◆ GOAL OF THE EXERCISE: Give only the number of lines that contain the word "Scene".

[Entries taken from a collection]
— start —

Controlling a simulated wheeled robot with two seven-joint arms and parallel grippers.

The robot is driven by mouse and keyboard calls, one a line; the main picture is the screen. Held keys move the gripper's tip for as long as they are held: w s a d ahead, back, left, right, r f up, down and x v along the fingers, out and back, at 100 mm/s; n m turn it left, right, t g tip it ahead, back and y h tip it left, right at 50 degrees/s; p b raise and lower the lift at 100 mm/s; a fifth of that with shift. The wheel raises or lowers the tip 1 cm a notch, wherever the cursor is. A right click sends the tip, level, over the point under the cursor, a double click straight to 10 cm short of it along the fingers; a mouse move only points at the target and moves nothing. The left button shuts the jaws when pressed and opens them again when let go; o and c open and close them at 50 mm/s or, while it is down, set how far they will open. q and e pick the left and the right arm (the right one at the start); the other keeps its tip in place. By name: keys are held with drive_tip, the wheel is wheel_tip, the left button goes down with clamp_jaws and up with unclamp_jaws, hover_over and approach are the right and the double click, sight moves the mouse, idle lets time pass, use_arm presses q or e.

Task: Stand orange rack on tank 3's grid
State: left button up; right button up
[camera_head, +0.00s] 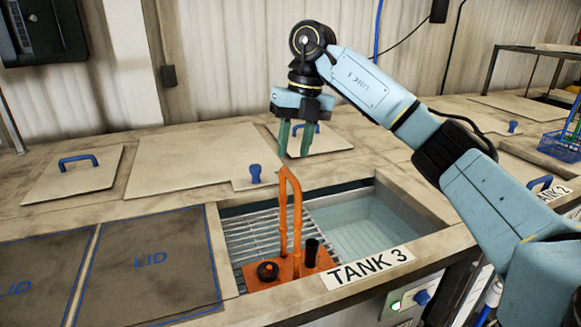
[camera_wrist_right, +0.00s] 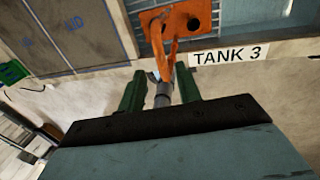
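The orange rack (camera_head: 285,268) is in tank 3, at the front of the slatted grid (camera_head: 252,238) in the left half of the opening. It looks upright, with its tall looped handle (camera_head: 284,215) pointing up, and it seems to rest on the grid, though its underside is hidden. My right gripper (camera_head: 293,155) hangs above the handle with its green fingers down. They are spread and empty, apart from the handle. In the right wrist view the rack (camera_wrist_right: 182,18) shows beyond the spread fingers (camera_wrist_right: 160,95). My left gripper is not in view.
The right half of tank 3 holds pale liquid (camera_head: 370,225). The label TANK 3 (camera_head: 368,268) is on the front rim. Dark lids (camera_head: 150,265) lie to the left. A small lid with a blue knob (camera_head: 256,174) lies behind the tank. A blue basket (camera_head: 562,145) stands far right.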

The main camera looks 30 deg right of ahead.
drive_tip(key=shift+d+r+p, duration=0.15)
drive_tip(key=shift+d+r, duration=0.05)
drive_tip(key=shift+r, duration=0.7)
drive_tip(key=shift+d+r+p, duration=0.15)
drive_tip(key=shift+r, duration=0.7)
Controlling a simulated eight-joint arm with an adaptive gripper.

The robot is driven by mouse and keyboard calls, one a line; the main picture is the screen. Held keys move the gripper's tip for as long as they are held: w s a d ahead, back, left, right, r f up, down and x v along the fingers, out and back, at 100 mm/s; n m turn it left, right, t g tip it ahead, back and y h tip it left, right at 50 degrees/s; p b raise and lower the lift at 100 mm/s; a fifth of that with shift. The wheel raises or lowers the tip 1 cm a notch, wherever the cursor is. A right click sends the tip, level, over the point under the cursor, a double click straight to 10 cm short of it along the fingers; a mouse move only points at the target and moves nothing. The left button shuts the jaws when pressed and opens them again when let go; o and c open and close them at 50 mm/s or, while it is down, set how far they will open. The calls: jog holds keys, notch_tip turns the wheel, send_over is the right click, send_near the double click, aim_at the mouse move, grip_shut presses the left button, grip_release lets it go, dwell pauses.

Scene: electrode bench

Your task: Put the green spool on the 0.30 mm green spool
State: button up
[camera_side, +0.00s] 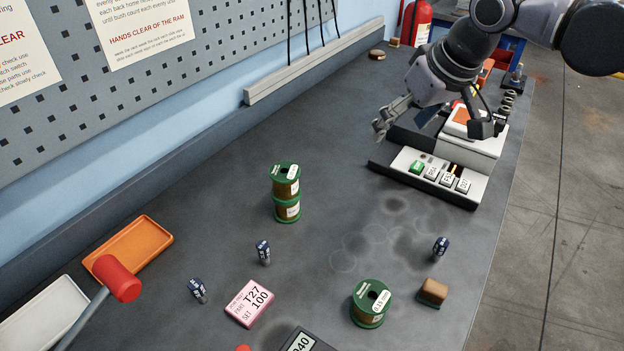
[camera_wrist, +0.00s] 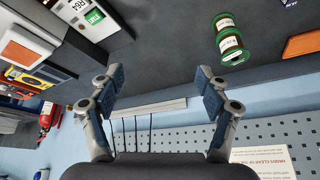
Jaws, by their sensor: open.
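Two green spools with brown windings are stacked near the middle of the bench in the side view. The upper spool (camera_side: 285,178) sits upright and looks squarely on the lower spool (camera_side: 288,209); their small label print cannot be read. The spool stack (camera_wrist: 232,43) also shows in the wrist view at the upper right. A third green spool (camera_side: 371,303) stands apart at the front, with a label that seems to read 0.15 mm. My gripper (camera_side: 384,124) is open and empty above the bench, behind and right of the stack. Its parted fingers (camera_wrist: 159,82) show in the wrist view.
Small dark blue-topped parts (camera_side: 263,251), a pink card (camera_side: 250,302), a brown block (camera_side: 433,291), an orange tray (camera_side: 130,248) and a red mallet (camera_side: 118,278) lie forward. Bench between gripper and stack is clear.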

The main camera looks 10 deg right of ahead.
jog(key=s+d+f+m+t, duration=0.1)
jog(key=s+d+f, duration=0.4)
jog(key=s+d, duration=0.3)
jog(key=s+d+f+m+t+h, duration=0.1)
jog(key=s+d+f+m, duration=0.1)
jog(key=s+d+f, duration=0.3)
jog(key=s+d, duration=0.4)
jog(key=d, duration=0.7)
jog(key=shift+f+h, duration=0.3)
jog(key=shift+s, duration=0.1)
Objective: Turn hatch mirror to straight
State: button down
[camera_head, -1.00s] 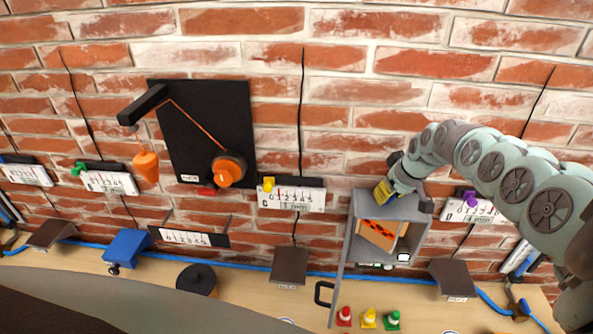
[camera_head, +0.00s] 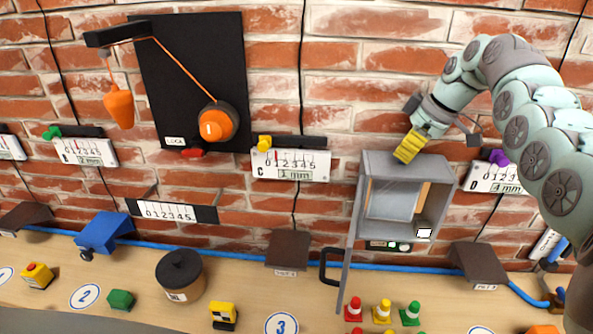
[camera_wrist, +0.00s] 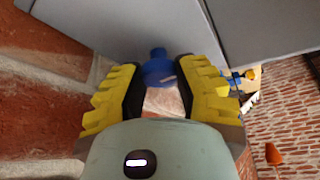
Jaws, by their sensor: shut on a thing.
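The grey hatch box (camera_head: 367,215) is on the brick wall, right of centre in the head view. Its door (camera_head: 347,245) stands open toward me. Inside, a pale, greyish reflective panel, apparently the mirror (camera_head: 391,200), faces outward; its exact angle is hard to tell. My gripper (camera_head: 408,148) is at the top of the box, its yellow fingers pointing down. In the wrist view a blue knob (camera_wrist: 157,68) sits between the fingers (camera_wrist: 160,88), against the grey box surface. My gripper is shut on this knob. The knob is hidden in the head view.
A black panel (camera_head: 190,65) with an orange knob and hanging orange weight is on the left. Gauge C (camera_head: 292,164) is left of the box, another gauge (camera_head: 497,177) right. Small cones (camera_head: 382,309) stand on the wooden ledge below the door. A black-lidded jar (camera_head: 180,275) stands farther left.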

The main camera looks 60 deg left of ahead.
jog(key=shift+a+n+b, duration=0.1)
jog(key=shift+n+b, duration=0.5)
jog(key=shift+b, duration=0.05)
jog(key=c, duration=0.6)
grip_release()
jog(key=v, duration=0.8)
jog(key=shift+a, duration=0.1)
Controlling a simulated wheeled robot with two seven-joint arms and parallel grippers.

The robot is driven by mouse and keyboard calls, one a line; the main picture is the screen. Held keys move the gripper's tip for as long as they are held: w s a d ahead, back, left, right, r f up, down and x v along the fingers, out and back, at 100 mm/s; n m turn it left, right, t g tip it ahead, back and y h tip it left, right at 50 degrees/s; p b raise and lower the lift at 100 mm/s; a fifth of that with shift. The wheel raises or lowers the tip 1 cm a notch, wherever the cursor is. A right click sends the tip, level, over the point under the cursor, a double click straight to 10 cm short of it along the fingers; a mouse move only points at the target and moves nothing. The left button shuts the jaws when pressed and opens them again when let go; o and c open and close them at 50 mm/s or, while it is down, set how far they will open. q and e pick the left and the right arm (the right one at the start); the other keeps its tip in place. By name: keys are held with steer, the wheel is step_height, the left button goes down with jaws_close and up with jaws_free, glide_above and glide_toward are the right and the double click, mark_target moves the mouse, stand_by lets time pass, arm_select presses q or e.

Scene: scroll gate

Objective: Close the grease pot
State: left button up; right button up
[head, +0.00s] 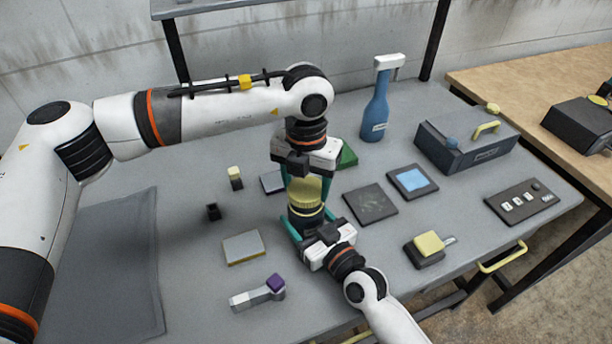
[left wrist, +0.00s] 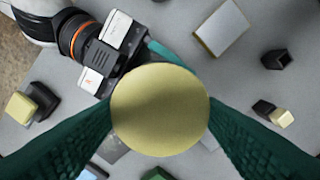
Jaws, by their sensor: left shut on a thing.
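The grease pot (head: 306,220) stands upright on the bench, with a dark lower body. A yellow lid (head: 305,190) is directly above the body, in line with it; I cannot tell how firmly it is seated. The lid also fills the middle of the left wrist view (left wrist: 160,110). My left gripper (head: 304,182) comes down from above, with its teal fingers shut on either side of the lid. My right gripper (head: 308,224) reaches in from the front, its teal fingers around the dark body. The pot body is hidden under the lid in the left wrist view.
A blue bottle (head: 376,112), a grey toolbox (head: 470,150) and dark flat plates (head: 371,204) stand at the right. A flat pale block (head: 243,246), a small dark cup (head: 213,212) and a purple-topped tool (head: 258,294) lie left. A grey mat (head: 110,265) covers the left end.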

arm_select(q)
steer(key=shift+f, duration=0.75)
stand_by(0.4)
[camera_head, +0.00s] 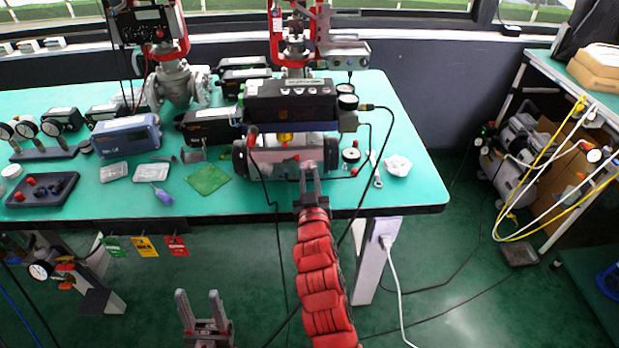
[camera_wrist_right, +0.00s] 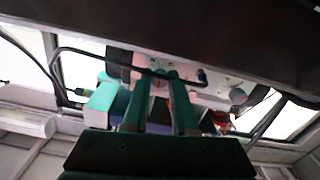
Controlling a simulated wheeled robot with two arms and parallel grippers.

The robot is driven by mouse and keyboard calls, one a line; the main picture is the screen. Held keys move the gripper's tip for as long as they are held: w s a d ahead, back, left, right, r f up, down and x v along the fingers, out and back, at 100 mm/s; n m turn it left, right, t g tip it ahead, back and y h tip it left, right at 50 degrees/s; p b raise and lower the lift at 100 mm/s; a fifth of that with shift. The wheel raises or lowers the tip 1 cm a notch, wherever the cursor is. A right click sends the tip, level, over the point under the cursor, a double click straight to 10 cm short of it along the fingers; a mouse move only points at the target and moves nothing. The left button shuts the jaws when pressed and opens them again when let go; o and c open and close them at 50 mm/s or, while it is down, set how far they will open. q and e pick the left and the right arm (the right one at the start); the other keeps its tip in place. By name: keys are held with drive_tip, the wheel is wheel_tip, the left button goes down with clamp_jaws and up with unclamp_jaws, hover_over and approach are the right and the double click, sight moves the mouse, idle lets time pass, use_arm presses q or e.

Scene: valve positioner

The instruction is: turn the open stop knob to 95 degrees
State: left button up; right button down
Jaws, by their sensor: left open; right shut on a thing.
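The valve positioner (camera_head: 290,100) is a black box on top of a grey actuator cylinder (camera_head: 275,157) at the table's front edge. My right gripper (camera_head: 309,168) reaches up from below to the front of the cylinder. In the right wrist view my right gripper (camera_wrist_right: 160,78) has its fingertips close together against a pale face with small fittings. It is shut on a small part there, apparently the open stop knob, which the fingers mostly hide; its angle cannot be read. My left gripper (camera_head: 203,308) is open and empty, low in front of the table.
The green table (camera_head: 400,190) also holds a blue box (camera_head: 127,136), gauges (camera_head: 27,127), a dark tray (camera_head: 42,189) and a green cloth (camera_head: 208,179). A wrench (camera_head: 377,176) lies right of the actuator. Black hoses hang around the actuator. Floor is free at the right front.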

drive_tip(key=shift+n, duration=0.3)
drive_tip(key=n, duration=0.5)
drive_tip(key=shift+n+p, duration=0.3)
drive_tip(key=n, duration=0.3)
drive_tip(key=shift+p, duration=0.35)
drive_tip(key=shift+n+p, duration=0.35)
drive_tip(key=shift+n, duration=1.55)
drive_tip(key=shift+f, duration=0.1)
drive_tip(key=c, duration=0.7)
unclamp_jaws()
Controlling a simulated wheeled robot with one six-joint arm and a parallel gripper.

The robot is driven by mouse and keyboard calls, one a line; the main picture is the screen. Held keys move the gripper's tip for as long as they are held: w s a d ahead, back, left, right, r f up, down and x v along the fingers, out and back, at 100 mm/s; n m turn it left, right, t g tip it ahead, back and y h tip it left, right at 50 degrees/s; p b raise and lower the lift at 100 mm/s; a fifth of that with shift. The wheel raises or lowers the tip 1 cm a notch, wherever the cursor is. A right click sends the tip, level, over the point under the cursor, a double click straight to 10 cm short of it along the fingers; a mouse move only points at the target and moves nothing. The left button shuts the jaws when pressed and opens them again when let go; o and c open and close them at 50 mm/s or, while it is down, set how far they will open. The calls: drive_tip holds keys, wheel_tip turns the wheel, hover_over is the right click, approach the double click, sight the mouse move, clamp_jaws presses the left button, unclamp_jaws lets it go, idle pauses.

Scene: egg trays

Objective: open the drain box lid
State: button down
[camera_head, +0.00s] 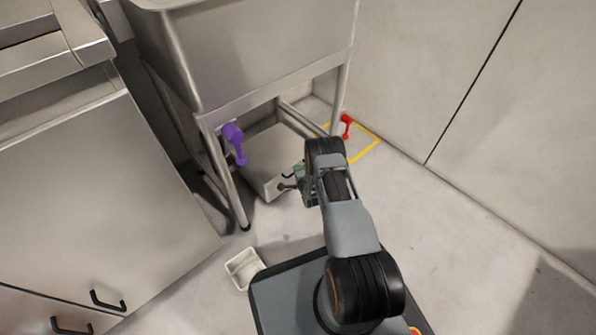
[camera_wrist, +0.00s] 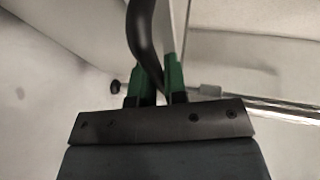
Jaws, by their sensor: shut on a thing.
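The drain box (camera_head: 262,187) is a grey metal box on the floor under the sink. Its lid (camera_head: 272,148) is the pale flat top; I cannot tell whether it is raised at all. My gripper (camera_head: 291,183) is at the box's near right side, partly hidden by my wrist. In the wrist view, my gripper's green fingers (camera_wrist: 158,86) are closed around a dark curved handle (camera_wrist: 143,40), which rises from between them. Where the handle joins the lid is not clear.
The sink (camera_head: 265,55) and its legs (camera_head: 226,178) frame the box. A purple-handled part (camera_head: 236,142) hangs at the left leg, and a red one (camera_head: 346,127) is at the right. A small white tray (camera_head: 243,268) lies on the floor. Floor to the right is clear.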

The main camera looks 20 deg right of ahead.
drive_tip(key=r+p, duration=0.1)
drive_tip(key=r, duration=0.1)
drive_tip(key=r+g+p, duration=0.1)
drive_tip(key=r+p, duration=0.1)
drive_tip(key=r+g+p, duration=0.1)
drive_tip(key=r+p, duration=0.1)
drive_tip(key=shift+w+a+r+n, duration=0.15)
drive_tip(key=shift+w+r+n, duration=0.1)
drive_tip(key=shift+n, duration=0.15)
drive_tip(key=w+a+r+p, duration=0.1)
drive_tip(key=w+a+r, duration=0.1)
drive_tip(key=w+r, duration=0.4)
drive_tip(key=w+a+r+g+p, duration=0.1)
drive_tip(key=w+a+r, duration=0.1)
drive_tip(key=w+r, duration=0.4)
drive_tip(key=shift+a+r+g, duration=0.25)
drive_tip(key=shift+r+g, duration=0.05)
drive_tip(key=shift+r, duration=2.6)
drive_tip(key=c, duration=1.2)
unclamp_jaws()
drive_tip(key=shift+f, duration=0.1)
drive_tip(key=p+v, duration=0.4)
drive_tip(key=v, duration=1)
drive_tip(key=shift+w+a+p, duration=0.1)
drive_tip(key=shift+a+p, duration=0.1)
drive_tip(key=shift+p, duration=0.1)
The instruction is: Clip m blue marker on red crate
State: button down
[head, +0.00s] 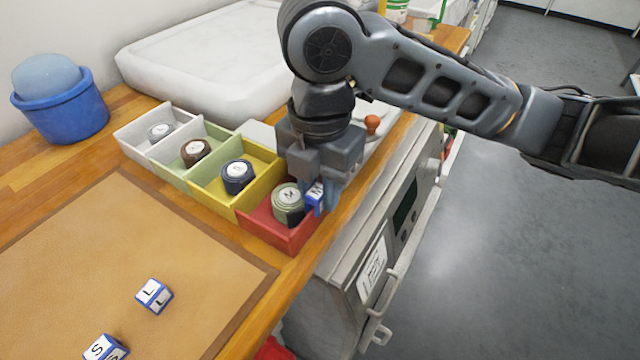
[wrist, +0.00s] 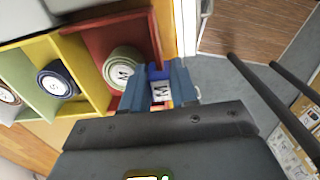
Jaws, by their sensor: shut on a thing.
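The red crate (head: 290,240) stands at the right end of a row of crates, near the table's right edge. A green roll labelled M (head: 288,203) lies in it. My gripper (head: 316,197) points down at the crate's right wall and is shut on the blue marker (head: 314,199), which bears an M. In the wrist view the marker (wrist: 160,90) sits between my two fingers beside the red crate's wall (wrist: 154,45). I cannot tell whether the marker touches the wall; the fingers partly hide it.
Yellow (head: 222,200), green (head: 188,176) and white (head: 138,148) crates adjoin, each holding a roll. Two blue-edged markers, L (head: 154,295) and S (head: 106,347), lie on the brown mat (head: 110,240). A grey appliance (head: 375,260) stands right of the table. A blue pot (head: 62,112) stands at left.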

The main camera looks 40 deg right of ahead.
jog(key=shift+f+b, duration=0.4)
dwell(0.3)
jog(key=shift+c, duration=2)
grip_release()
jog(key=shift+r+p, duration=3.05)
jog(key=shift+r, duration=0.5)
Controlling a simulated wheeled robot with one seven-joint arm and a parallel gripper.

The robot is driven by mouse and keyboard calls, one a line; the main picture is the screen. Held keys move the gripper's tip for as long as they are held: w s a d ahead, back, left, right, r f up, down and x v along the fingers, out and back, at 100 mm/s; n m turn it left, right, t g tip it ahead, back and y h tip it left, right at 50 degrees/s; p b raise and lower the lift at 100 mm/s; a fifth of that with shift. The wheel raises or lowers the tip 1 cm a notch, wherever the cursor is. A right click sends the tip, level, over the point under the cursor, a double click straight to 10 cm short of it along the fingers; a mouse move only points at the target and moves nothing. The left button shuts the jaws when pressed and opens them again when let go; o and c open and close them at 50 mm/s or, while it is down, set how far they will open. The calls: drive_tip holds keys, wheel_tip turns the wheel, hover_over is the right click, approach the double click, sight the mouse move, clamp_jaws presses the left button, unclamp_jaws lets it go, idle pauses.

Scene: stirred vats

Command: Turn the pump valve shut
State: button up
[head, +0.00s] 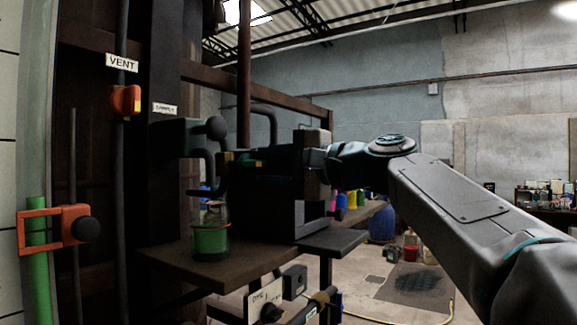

— end —

◆ ANSWER FOR THE TASK: 5